Dans le bus, j'ai eu une discussion intéressante avec un Jamaïcain qui avait vécu dans plusieurs pays d'Afrique et aux Etats-Unis, et qui a ouvert de grands yeux quand il a appris que je dormais généralement entourée d'inconnus et que ça ne me dérangeait pas. Maintenant il veut trouver un moyen de venir travailler en Suisse, mais j'ai essayé de le décourager en lui disant que c'était difficile et que je n'allais pas l'épouser. Après un bref somme contre la vitre d'un noir d'encre, nous sommes arrivés à Albuquerque, Nouveau-Mexique, où nous avons été priés de descendre le temps que...euh...finalement je ne sais même pas pourquoi on a dû descendre. Après une heure d'attente dans un autre glauquissime terminal de bus, j'ai tendu l'oreille lorsqu'une employée à appelé dans le micro un nom qui sonnait vaguement comme le mien, quelque chose comme « Nat'lie Veil is waited at the ticket desk ». C'était bien moi qu'on appelait. La nana, une Mexicaine, m'a dit que j'aurais dû étiqueter mon sac à dos, dans la soute, puis m'a informée que mon bus était parti. Quoi? Mais tous les autres passager étaient encore dans le hall... Oui, mais moi j'aurais dû changer de bus, c'est la compagnie Autobuses Americanos qui dessert les destinations mexicaines. Youpie. C'est gentil de m'avoir prévenue, hein.
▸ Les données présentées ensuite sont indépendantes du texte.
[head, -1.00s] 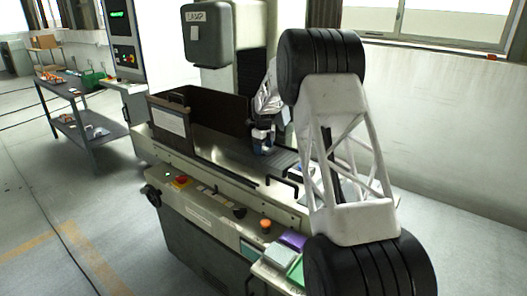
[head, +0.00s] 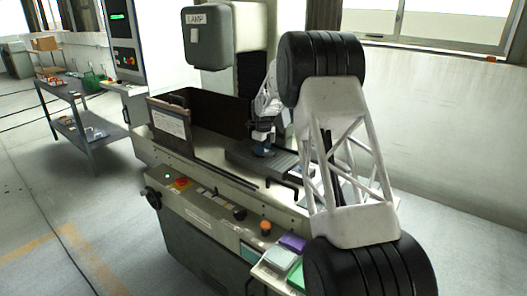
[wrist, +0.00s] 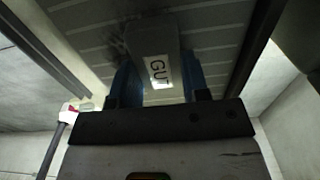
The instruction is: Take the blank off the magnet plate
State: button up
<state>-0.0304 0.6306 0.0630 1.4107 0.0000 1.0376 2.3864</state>
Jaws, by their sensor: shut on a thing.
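The blank (wrist: 150,42) is a grey block with a white label reading "GU" and a partly hidden further letter. In the wrist view it sits between the blue fingers of my gripper (wrist: 158,78), which is shut on it. Behind it lies the grey magnet plate (wrist: 85,14) with thin parallel lines; I cannot tell whether the blank touches it. In the head view the magnet plate (head: 240,157) is a dark slab on the machine bed, and my gripper (head: 262,147) is low over it. The blank is too small to make out there.
A brown guard (head: 215,115) with a paper sheet stands behind and left of the plate. The grey lamp housing (head: 207,38) hangs above. Purple (head: 293,242), white and green trays lie at the machine's front right. A shelf table (head: 75,93) stands at far left.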

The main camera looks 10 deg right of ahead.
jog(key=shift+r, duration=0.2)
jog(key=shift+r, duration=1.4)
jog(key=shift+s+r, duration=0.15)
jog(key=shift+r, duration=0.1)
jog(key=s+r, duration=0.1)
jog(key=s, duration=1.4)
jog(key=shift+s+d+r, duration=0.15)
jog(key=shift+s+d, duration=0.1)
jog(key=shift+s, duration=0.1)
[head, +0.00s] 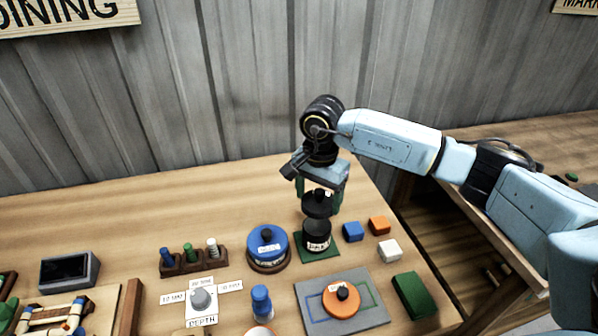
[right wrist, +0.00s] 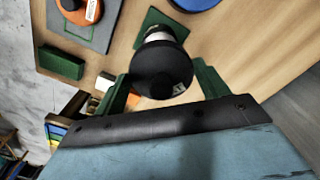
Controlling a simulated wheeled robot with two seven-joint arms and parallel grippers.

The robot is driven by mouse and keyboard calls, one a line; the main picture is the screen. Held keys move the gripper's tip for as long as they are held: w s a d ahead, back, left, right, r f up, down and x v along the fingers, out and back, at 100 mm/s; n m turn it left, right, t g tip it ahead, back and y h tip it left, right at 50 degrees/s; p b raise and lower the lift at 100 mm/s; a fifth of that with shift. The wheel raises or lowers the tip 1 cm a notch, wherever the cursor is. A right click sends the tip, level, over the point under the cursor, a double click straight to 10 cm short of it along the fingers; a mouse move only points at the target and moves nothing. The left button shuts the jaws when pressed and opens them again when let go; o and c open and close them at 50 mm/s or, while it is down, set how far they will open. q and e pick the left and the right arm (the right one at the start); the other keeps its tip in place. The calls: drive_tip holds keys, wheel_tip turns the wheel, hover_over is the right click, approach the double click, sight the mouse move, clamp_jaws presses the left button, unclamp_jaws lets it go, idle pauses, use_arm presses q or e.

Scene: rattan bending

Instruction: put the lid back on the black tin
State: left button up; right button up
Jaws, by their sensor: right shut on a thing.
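The black tin (head: 316,240) with a white label stands on a small green mat (head: 303,257) near the table's right side in the head view. The black lid (head: 316,206) is in my right gripper (head: 318,194), just above the tin; I cannot tell whether they touch. In the right wrist view the round lid (right wrist: 160,68) sits between the green fingers of the right gripper (right wrist: 163,88) and hides most of the tin. A pale part of the tin (right wrist: 160,37) shows behind it. My left gripper is not in view.
A blue lidded tin (head: 267,245) stands just left of the black one. Blue (head: 353,231), orange (head: 379,225) and white (head: 389,250) blocks lie to the right. A grey board with an orange lidded piece (head: 341,299) is in front. The table behind is clear.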

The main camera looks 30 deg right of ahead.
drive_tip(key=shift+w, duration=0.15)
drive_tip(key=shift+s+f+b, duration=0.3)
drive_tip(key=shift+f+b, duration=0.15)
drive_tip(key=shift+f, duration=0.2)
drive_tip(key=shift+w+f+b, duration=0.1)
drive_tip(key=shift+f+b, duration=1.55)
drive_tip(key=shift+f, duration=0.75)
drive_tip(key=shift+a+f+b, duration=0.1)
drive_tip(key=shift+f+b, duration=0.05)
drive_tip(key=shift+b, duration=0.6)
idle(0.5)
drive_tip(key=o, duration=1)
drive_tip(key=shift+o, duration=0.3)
J'ai obtenu de pouvoir retourner dans le Greyhound pour prendre mes affaires, que j'avais évidemment laissées, et je suis retournée lui demander, abandonnant l'anglais pour switcher à l'espagnol, quand partait le bus suivant: à 13h le lendemain. Bon. Il était presque 5h du matin, j'avais faim et sommeil, et je me suis juré que je ferais dorénavant de plus petites étapes. Il est absolument hors de question que je me retape un long voyage en bus, surtout la nuit, si je peux l'éviter! J'ai songé à me trouver un motel pour dormir quelques heures...mais le rapport prix/sommeil était quand même trop élevé; je suis donc restée assise dans ce terminal, à lire à côté d'un type qui bâillait interminablement pendant que je tentais de rester éveillée. CNN diffusait en boucle, jusqu'à la nausée, les débats autour des présidentielles, et des distributeurs de gadgets peinturlurés de couleurs criardes clignotaient près du fast food: une bien sympathique dernière image des USA.
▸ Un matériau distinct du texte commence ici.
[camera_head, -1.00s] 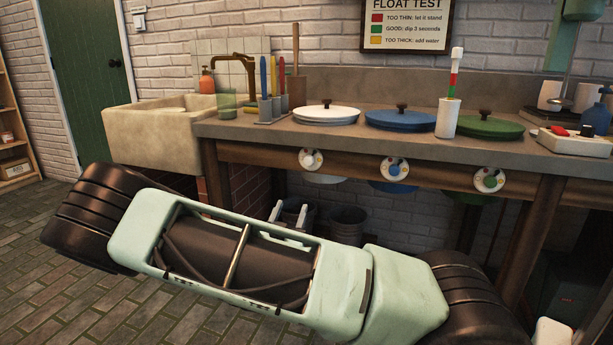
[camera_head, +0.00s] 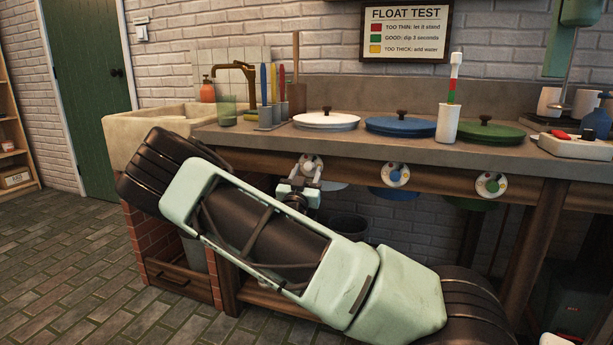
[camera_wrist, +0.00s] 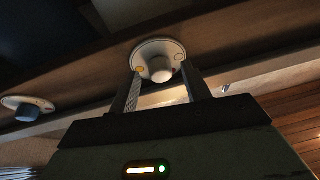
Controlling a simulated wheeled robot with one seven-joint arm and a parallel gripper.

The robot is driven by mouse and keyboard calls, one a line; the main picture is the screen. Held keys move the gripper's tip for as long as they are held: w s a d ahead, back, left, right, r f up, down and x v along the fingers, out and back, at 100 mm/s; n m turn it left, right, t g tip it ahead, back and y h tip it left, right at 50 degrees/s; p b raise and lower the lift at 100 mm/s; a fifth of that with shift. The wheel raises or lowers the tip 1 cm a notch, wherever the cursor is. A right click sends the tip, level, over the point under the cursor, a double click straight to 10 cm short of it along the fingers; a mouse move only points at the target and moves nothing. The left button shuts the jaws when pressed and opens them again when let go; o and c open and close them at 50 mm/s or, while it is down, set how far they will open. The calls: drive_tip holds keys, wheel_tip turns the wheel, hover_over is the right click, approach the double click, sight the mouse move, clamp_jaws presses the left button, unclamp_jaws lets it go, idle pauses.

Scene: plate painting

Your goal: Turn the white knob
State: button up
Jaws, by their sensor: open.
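The white knob (camera_head: 309,161) sits on a round pale dial on the front rail of the counter, below the white lid. My gripper (camera_head: 308,173) is in front of it and partly hides the dial in the head view. In the wrist view the white knob (camera_wrist: 158,69) shows between the two fingertips of my gripper (camera_wrist: 160,80), one finger on each side. The fingers are apart. I cannot tell whether either touches the knob.
The blue knob (camera_head: 395,173) and the green knob (camera_head: 491,184) are farther right on the rail. Another dial (camera_wrist: 27,108) shows at the left in the wrist view. Above stand the white lid (camera_head: 326,120), blue lid (camera_head: 400,125) and green lid (camera_head: 487,132). A sink (camera_head: 150,130) is at the left.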

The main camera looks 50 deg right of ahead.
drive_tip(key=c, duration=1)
Heureusement, le matin n'a pas tardé à arriver, amenant avec lui un soleil accueillant et des idées un poil plus claires. J'ai décidé d'attendre jusqu'au bus de trois heures du matin qui, lui au moins, arriverait à Chihuahua vers midi et non pas en pleine nuit...je ne peux quand même pas débarquer chez mon hôte couchsurfer à 2h, ça ne se fait pas tellement. J'ai donc arpenté la ville à la recherche du visitor center, celui-ci étant fermé, j'ai demandé aux gens dans la rue où je pouvais trouver une auberge, et j'ai enfin débarqué à l'hostel "Route 66" situé, ben oui, sur mythique route 66. Bon, de ce côté-ci je suis un peu blasée, j'avais déjà roulé sur cette même route à Flagstaff, alors... L'auberge est heureusement très accueillante, et j'ai presque songé à y rester une nuit de plus. Mais ça suffit, je veux aller au Mexique, maintenant! Je vais donc devoir mettre le réveil pour attraper le bus de 3h10, cette nuit. Ou alors celui de 4h40...pour ce que ça change, hein...

J'ai quand même pris quelques photos.

Je suis aller zoner à l'aquarium- jardin botanique, histoire de m'occuper. C'est situé dans la vieille ville...qui a l'air tout aussi jeune que le reste d'Albuquerque. D'ailleurs, Albuquerque, pour votre culture, se prononce approximativement "Albakeurcoui", mais je n'ai pas réussi à le dire sans me ridiculiser.



De l'herbe de pampa, comme on en avait dans le jardin, à la route de Chancy (Elise, Anne-Marie et Sandra s'en souviennent peut-être). Séquence souvenir. C'est très beau, mais quand on secoue les plumeaux - ce que les petites filles adoooorent faire - ça fout des poils/plumes dans toute la maison - ce que les mamans n'apprécient que moyennement. Quand je serai grande, j'en aurai plein dans mon jardin.
Bon, et ça c'est une fontaine.


* Le bouquin, c'est « Shantaram », par Gregory David Roberts. Ce type, l'auteur, s'est évadé d'une prison australienne dans les années 80 et a atterri à Bombay, où il est tombé amoureux, a vécu dans un bidonville, a ouvert une clinique gratuite et a été enrôlé dans la mafia locale. Absolument passionnant, je vous conseille vivement de le lire – bon, il fait 950 pages, faut s'accrocher -, et en anglais si possible, ça en vaut la peine rien que parce qu'il est impossible de traduire l'anglais rigolo des Indiens.